DATA SUPPLIED:
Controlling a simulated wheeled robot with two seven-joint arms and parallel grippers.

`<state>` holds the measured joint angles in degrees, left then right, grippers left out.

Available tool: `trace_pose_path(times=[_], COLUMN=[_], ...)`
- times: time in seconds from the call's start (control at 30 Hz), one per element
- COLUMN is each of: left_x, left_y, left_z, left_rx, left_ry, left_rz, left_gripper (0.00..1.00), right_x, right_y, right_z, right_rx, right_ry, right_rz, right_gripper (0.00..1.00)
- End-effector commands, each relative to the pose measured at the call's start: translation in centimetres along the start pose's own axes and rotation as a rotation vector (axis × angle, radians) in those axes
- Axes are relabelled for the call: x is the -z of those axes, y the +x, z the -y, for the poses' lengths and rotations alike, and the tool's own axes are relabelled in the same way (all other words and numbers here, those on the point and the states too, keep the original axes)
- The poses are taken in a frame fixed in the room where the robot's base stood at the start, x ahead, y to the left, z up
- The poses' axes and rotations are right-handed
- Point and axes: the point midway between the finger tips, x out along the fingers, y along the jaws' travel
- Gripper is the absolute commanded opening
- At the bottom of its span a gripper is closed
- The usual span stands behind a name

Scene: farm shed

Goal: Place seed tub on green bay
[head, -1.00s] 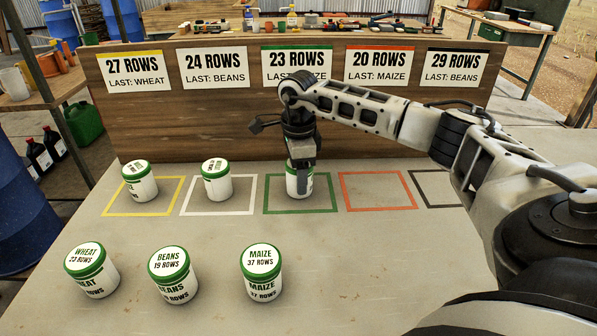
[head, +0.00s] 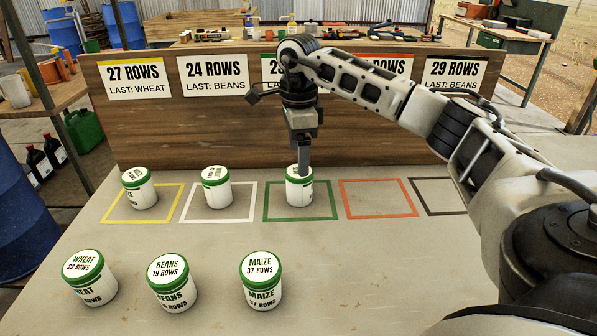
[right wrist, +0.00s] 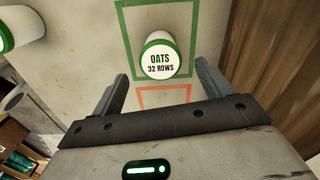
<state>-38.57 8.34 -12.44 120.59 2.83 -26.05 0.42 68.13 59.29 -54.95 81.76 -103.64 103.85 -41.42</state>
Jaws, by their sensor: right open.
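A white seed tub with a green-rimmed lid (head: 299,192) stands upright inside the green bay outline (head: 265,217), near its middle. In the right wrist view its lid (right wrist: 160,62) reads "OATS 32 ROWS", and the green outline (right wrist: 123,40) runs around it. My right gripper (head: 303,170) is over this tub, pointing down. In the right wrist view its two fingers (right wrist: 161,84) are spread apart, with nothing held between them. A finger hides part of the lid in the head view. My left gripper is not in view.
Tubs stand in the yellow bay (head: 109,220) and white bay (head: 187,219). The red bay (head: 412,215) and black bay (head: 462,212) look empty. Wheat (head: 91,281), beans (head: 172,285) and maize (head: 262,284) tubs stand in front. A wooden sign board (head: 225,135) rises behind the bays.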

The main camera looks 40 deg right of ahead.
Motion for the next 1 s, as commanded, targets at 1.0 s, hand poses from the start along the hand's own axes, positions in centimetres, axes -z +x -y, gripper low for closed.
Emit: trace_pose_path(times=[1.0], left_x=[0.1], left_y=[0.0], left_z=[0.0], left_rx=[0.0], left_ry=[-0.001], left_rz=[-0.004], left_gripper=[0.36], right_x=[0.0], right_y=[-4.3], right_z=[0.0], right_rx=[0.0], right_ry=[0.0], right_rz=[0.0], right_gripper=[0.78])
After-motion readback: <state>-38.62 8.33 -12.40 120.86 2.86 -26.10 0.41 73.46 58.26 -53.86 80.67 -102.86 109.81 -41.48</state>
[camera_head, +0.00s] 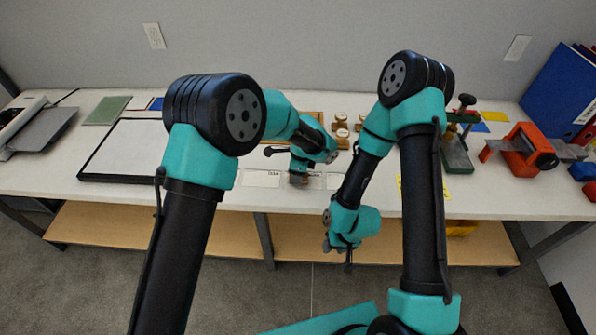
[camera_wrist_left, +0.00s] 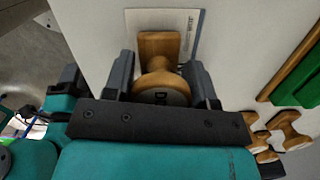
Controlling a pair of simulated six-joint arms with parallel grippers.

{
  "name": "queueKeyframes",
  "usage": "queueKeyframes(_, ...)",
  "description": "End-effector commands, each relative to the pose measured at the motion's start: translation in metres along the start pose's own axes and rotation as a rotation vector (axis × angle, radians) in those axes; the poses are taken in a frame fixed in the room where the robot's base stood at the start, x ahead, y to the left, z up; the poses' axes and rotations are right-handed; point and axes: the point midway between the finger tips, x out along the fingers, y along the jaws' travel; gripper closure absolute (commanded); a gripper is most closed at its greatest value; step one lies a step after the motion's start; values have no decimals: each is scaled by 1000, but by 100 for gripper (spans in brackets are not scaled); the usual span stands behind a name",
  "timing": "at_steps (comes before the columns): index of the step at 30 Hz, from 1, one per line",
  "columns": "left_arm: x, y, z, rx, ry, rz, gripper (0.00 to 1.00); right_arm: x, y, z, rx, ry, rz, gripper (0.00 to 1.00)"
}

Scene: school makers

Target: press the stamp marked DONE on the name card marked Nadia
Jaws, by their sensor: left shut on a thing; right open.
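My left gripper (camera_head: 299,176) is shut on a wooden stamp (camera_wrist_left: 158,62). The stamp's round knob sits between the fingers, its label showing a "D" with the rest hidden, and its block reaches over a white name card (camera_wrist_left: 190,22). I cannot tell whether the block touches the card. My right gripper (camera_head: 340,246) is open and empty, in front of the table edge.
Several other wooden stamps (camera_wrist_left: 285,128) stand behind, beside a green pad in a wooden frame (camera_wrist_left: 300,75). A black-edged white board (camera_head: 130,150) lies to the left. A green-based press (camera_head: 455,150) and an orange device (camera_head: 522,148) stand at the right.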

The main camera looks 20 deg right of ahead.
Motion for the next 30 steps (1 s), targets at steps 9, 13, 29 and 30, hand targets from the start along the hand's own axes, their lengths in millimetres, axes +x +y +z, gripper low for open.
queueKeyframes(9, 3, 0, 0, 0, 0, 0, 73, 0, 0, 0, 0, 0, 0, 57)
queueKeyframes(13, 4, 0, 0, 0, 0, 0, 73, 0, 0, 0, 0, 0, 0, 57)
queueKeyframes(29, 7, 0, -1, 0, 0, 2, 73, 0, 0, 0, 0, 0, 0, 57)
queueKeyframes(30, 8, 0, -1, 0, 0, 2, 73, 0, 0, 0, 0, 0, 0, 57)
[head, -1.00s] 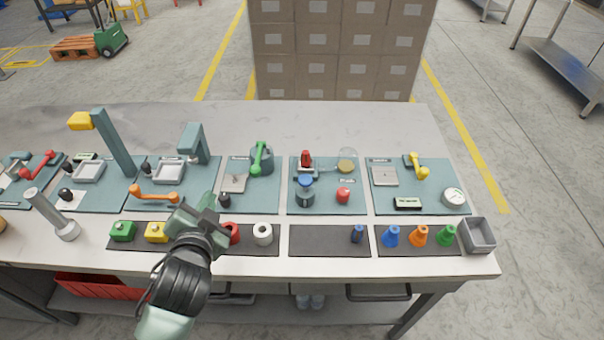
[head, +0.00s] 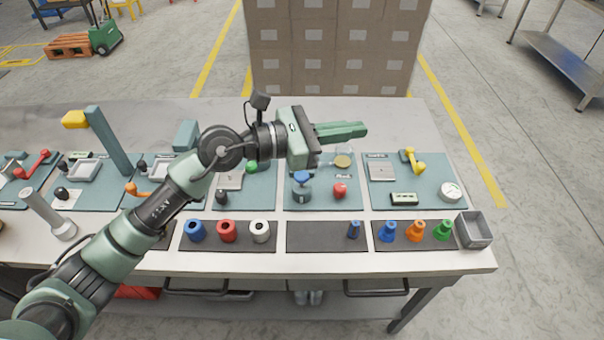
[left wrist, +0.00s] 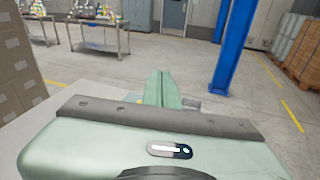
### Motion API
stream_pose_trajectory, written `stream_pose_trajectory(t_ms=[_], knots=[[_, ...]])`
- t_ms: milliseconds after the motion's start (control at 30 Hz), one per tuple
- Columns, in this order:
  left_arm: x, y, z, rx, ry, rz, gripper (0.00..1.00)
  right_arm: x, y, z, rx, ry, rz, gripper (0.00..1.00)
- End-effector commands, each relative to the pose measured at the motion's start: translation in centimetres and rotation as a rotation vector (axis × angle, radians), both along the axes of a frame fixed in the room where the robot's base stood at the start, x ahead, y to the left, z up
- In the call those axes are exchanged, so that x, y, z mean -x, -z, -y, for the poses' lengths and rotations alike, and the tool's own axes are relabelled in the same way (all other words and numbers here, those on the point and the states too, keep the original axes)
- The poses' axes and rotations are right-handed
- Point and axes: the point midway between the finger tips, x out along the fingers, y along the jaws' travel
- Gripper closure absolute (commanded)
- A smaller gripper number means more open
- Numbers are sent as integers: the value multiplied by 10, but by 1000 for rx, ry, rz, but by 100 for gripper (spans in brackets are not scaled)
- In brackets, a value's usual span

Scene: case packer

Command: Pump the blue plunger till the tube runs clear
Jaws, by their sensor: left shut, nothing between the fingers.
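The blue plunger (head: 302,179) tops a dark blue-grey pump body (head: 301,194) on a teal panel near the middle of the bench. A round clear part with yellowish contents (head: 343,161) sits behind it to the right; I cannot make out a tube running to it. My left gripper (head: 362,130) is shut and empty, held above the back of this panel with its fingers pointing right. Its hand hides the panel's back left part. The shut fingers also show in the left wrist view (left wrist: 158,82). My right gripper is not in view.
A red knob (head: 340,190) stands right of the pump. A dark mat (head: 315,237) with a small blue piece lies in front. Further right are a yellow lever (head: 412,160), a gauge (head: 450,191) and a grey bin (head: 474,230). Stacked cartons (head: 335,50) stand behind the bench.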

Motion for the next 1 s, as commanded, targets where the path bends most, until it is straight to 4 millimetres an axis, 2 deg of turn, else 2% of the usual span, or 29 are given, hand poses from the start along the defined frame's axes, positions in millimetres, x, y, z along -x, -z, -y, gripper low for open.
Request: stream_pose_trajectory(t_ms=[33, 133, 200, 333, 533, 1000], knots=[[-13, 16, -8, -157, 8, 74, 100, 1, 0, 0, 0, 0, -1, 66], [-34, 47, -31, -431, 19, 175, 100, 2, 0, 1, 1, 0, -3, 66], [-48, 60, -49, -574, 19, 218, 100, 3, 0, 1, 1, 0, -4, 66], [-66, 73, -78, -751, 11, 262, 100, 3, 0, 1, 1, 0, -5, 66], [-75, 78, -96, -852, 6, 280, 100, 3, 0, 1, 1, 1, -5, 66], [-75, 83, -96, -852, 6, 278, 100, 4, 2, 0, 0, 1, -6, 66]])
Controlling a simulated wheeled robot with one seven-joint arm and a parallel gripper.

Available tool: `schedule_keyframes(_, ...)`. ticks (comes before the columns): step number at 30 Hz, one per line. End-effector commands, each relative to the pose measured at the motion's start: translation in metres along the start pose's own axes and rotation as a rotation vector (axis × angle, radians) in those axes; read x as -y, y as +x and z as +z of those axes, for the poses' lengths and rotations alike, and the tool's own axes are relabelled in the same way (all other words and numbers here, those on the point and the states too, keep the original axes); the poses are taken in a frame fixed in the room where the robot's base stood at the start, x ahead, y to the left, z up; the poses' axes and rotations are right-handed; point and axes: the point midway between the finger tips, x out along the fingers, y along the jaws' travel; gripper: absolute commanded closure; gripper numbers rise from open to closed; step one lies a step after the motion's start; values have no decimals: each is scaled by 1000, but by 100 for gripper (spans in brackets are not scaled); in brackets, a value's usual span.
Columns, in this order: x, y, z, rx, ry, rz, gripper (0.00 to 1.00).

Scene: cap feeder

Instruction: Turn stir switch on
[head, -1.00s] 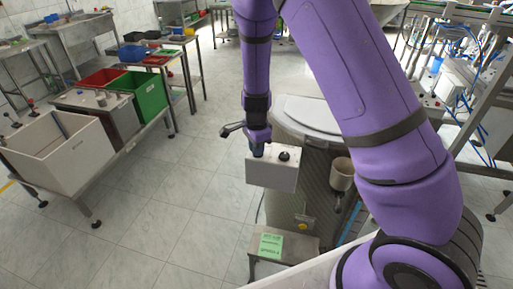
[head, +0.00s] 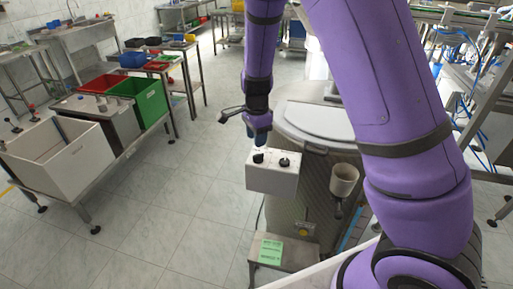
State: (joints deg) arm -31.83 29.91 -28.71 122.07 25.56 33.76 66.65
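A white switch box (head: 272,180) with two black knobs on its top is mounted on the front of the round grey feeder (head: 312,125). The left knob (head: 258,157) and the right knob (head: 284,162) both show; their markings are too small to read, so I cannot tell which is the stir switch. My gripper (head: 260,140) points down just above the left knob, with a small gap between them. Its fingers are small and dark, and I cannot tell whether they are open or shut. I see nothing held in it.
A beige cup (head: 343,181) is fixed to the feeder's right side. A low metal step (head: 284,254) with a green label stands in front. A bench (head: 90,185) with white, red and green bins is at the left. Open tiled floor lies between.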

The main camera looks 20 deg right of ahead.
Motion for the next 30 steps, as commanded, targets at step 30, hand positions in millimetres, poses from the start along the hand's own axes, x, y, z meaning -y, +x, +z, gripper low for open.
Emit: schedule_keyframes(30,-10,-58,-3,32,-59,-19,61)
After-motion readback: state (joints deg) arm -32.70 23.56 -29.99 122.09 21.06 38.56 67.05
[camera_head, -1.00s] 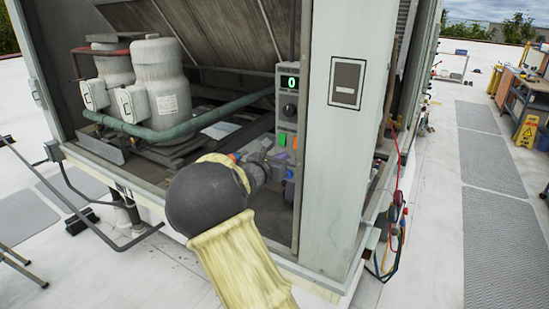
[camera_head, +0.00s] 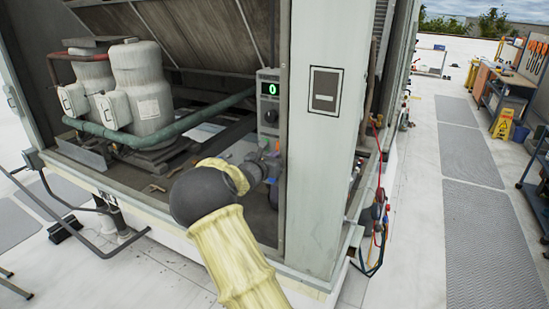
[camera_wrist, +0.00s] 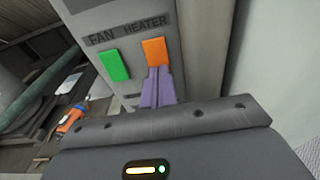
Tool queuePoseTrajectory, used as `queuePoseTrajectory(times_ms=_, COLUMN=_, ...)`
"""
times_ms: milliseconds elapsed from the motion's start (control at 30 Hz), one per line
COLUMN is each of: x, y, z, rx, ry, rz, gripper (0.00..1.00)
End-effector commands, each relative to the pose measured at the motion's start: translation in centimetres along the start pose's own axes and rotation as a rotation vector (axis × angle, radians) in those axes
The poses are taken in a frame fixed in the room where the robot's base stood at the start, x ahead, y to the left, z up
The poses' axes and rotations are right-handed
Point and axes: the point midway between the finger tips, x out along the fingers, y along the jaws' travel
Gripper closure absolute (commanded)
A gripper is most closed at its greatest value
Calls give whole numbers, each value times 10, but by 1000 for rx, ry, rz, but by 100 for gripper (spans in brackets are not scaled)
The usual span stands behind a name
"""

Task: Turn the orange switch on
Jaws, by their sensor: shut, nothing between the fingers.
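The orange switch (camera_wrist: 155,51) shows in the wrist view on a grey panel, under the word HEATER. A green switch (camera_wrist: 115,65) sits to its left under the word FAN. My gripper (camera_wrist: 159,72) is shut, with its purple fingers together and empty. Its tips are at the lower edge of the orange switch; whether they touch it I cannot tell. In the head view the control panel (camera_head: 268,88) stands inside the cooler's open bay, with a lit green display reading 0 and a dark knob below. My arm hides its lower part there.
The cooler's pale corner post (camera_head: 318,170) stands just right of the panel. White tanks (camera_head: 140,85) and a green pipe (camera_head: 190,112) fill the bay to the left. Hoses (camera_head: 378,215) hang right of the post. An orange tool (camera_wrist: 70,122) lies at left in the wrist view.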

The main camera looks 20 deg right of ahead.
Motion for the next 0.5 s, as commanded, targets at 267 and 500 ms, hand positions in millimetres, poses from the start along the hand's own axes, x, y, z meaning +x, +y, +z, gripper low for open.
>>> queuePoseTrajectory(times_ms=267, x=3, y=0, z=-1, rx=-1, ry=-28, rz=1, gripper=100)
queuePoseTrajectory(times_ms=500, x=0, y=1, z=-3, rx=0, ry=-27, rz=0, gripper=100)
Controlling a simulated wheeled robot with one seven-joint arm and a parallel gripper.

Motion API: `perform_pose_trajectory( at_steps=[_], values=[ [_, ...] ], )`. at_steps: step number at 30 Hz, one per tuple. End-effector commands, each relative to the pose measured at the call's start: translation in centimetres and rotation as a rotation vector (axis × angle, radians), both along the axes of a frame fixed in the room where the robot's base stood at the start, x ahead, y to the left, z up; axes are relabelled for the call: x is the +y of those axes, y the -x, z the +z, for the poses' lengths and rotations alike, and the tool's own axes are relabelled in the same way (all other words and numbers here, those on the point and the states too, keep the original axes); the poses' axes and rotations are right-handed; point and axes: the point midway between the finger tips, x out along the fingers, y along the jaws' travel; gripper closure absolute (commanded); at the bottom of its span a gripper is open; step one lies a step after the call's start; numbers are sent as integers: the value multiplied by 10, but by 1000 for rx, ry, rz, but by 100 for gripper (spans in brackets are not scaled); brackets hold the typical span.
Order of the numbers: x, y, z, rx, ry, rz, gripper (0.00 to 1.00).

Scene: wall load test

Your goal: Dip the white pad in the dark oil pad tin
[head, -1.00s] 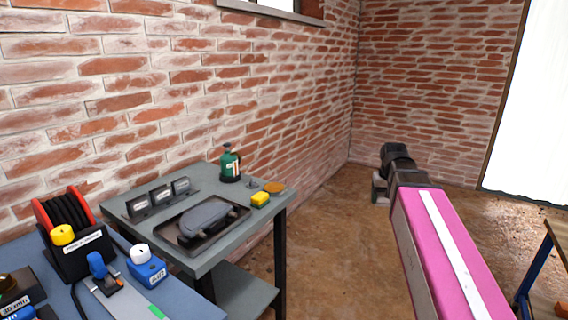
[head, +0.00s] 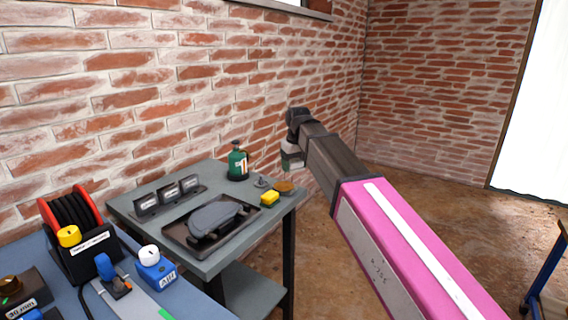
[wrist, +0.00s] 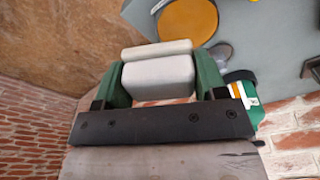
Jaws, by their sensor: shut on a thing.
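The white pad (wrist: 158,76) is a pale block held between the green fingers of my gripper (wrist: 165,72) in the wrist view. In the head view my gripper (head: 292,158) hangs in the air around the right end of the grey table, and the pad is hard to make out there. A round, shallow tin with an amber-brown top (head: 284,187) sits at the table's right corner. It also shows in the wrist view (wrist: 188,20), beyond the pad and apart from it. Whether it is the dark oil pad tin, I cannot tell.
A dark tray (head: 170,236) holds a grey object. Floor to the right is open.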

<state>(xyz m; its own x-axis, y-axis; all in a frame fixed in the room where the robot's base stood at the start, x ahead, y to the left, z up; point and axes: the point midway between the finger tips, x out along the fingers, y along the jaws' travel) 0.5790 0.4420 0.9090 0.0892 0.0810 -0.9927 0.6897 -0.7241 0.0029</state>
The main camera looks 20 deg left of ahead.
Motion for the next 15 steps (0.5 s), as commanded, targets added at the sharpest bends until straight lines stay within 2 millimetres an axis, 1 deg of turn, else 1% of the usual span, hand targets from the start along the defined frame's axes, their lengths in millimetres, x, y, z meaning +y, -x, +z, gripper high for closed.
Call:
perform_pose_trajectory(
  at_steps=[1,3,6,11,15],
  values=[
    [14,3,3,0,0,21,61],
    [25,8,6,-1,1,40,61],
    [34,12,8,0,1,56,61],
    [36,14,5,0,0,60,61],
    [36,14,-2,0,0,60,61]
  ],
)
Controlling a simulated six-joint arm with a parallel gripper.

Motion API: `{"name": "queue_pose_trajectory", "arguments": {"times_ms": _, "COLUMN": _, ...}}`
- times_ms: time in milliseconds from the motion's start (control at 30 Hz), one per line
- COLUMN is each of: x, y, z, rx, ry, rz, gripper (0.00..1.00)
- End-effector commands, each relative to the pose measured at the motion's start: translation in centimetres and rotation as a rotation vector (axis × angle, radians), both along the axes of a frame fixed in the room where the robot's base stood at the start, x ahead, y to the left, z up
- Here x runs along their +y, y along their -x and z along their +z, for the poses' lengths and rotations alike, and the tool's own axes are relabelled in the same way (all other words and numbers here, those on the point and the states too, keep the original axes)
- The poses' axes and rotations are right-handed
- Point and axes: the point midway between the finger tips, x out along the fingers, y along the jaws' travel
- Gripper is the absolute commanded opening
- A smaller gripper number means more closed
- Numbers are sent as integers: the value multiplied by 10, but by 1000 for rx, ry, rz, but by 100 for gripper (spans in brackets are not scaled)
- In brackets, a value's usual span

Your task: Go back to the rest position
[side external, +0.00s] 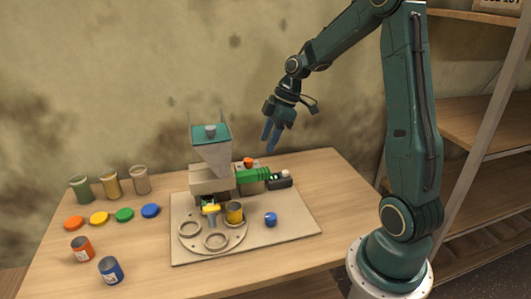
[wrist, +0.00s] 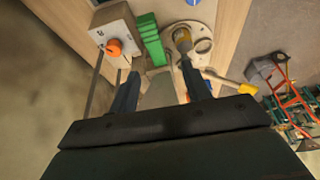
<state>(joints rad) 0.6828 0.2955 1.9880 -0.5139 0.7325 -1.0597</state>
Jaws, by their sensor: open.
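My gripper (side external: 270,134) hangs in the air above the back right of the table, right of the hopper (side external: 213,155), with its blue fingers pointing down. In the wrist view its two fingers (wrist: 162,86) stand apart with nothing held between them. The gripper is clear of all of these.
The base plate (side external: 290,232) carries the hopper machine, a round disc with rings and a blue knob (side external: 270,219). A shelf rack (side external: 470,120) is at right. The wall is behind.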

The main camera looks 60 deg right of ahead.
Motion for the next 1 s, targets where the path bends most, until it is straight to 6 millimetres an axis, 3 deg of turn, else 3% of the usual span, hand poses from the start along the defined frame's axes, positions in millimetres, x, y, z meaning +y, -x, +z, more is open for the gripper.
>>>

WHAT YOU ARE ASKED TO DO:
State the number of lines in the preceding entries that include the word "Your". Provide nothing else.

EXERCISE SOLUTION:
2